START EXTRACTED MATERIAL

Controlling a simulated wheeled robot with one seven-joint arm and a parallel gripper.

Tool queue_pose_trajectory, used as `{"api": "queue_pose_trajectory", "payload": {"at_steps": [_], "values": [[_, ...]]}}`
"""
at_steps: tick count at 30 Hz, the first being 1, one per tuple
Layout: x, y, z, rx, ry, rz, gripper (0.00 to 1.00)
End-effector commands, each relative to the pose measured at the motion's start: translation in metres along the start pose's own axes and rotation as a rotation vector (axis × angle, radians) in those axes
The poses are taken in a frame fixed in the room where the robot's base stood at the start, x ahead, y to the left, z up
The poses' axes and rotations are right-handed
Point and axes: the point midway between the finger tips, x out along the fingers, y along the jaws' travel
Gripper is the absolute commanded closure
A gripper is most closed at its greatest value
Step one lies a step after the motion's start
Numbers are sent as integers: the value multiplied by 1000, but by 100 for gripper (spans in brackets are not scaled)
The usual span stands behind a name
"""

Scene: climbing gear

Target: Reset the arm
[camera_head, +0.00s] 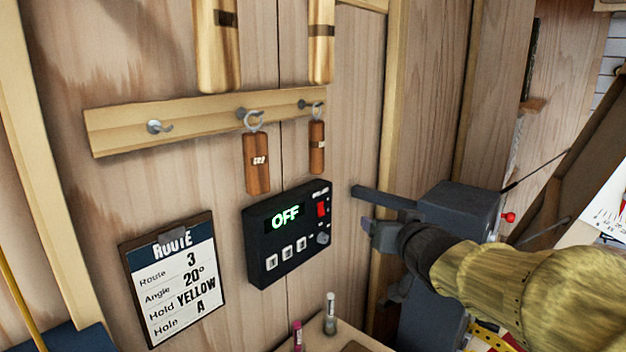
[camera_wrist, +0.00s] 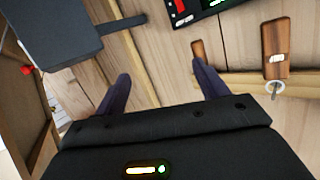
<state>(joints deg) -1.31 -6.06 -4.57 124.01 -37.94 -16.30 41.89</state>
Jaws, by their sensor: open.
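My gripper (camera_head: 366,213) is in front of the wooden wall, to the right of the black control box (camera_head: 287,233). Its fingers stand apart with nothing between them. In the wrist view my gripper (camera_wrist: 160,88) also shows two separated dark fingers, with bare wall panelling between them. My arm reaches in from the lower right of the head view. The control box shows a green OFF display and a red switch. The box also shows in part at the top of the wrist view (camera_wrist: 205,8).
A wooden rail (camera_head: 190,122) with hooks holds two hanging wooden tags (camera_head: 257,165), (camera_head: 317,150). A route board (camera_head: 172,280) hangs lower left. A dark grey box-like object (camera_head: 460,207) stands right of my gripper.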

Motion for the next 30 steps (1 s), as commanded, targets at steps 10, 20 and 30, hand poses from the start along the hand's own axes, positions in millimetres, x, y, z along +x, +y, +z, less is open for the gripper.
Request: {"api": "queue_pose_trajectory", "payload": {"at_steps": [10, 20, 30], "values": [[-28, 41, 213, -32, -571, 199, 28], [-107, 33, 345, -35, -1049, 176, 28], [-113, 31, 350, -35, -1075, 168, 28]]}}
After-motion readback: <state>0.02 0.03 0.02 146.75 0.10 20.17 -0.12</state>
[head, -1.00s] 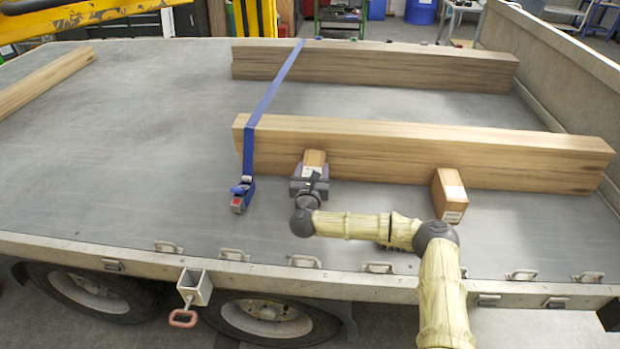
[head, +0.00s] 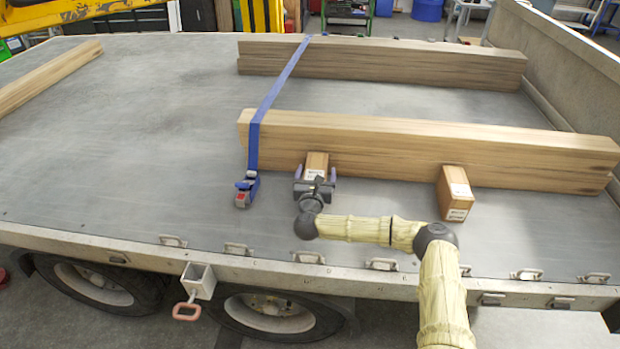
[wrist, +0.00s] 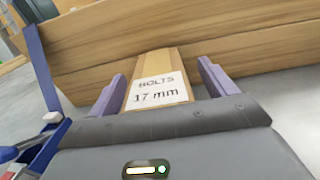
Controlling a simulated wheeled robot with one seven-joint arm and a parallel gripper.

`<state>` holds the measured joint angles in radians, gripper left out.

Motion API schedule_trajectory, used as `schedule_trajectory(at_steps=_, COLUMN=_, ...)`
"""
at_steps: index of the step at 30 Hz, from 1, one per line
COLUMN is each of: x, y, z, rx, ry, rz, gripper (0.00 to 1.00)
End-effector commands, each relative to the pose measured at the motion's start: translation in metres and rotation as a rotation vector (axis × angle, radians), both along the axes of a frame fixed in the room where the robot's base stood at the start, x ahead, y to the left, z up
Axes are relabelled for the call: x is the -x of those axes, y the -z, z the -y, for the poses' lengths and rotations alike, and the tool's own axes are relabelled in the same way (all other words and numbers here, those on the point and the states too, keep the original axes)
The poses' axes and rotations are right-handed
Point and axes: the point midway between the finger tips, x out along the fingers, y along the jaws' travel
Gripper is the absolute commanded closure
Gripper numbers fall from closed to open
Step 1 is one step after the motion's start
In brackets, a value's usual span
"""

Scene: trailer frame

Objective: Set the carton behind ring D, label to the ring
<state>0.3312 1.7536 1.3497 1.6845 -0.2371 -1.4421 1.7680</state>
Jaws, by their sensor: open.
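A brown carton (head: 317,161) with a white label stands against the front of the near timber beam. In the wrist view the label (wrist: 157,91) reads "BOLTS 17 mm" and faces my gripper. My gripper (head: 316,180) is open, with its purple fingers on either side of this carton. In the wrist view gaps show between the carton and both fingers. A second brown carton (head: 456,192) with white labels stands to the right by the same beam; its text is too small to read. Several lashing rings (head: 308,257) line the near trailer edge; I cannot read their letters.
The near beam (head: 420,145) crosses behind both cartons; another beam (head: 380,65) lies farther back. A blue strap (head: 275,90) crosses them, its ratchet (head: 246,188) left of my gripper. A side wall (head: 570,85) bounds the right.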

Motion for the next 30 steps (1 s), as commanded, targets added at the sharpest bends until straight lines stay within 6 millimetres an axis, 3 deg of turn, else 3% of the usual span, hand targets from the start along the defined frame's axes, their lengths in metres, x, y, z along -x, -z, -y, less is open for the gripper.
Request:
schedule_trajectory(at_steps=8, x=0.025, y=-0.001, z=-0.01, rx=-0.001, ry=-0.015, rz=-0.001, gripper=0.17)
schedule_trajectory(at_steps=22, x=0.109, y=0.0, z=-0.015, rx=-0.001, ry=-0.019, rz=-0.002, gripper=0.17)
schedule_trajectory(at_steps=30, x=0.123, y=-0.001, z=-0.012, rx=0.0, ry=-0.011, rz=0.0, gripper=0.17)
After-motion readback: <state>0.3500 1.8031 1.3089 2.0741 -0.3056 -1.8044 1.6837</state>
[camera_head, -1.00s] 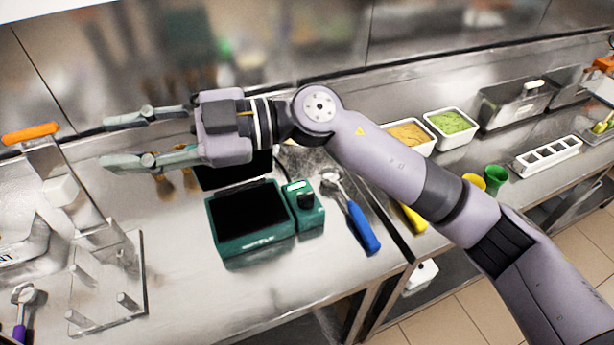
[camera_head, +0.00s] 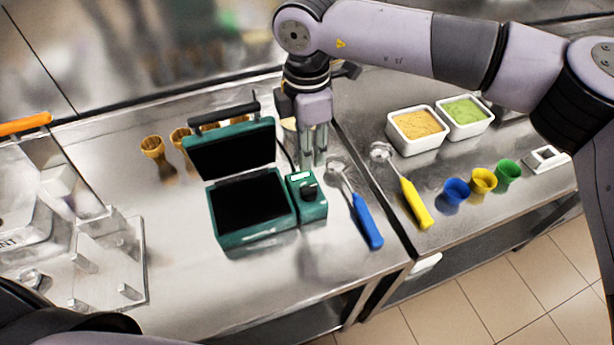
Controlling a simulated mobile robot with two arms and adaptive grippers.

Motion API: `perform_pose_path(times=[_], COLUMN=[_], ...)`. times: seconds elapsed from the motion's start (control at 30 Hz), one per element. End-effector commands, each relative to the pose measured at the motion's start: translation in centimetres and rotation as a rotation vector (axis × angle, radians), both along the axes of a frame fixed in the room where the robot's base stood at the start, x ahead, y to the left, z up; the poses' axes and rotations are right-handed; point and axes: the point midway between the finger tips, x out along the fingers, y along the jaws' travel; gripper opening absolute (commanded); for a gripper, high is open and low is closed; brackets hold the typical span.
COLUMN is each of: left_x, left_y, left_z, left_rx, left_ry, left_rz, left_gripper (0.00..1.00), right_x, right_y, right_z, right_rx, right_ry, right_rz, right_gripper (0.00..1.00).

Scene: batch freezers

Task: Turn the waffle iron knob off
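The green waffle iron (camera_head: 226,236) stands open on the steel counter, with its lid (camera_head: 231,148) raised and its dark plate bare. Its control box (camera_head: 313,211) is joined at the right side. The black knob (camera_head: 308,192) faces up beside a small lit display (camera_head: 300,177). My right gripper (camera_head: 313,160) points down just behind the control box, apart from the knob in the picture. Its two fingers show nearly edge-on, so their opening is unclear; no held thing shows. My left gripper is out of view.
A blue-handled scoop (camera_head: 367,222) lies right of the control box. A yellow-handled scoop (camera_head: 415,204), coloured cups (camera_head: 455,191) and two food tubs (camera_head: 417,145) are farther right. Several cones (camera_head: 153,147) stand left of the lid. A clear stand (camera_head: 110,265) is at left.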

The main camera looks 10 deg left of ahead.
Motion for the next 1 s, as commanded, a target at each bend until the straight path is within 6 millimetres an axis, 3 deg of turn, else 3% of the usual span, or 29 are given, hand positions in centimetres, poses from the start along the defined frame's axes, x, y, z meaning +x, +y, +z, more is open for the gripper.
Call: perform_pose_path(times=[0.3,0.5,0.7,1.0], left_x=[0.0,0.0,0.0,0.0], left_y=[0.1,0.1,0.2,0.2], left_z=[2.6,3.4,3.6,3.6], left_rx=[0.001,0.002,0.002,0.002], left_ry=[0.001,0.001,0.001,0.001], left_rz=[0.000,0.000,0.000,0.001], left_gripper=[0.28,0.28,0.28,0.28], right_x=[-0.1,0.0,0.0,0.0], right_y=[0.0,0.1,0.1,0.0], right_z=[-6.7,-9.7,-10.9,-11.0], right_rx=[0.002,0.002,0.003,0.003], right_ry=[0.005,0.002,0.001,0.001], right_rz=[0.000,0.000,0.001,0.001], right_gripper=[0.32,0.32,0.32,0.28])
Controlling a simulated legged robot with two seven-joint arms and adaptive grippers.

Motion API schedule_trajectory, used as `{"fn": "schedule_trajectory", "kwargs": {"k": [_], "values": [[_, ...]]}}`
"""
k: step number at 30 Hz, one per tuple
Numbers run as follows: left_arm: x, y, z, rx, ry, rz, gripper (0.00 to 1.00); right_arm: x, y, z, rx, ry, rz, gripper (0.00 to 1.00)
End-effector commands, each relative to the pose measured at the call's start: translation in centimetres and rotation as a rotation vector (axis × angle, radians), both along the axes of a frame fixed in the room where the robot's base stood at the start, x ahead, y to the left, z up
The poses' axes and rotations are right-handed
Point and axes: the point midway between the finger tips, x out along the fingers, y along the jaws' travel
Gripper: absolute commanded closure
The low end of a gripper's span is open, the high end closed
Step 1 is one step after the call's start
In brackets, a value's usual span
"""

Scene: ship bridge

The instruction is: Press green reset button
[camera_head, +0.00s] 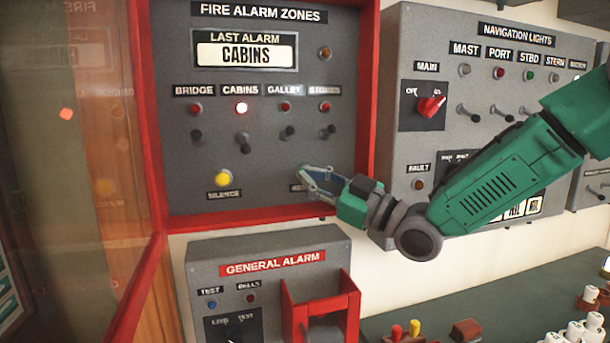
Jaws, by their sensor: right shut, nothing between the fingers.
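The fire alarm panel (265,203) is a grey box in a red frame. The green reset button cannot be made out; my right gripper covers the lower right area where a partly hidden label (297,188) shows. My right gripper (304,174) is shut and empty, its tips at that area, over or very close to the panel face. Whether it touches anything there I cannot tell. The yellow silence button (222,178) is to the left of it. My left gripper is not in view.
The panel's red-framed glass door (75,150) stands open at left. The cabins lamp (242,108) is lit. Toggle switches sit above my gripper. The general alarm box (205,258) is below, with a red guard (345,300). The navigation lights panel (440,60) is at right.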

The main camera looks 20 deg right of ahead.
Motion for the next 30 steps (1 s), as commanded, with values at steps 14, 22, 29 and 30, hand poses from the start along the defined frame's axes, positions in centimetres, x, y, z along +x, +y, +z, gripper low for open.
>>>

END EXTRACTED MATERIAL

# SET EXERCISE:
Check each line of the records for the word "Scene", and show the lines that contain it.

# TASK ANSWER:
Scene: climbing gear
Scene: trailer frame
Scene: batch freezers
Scene: ship bridge

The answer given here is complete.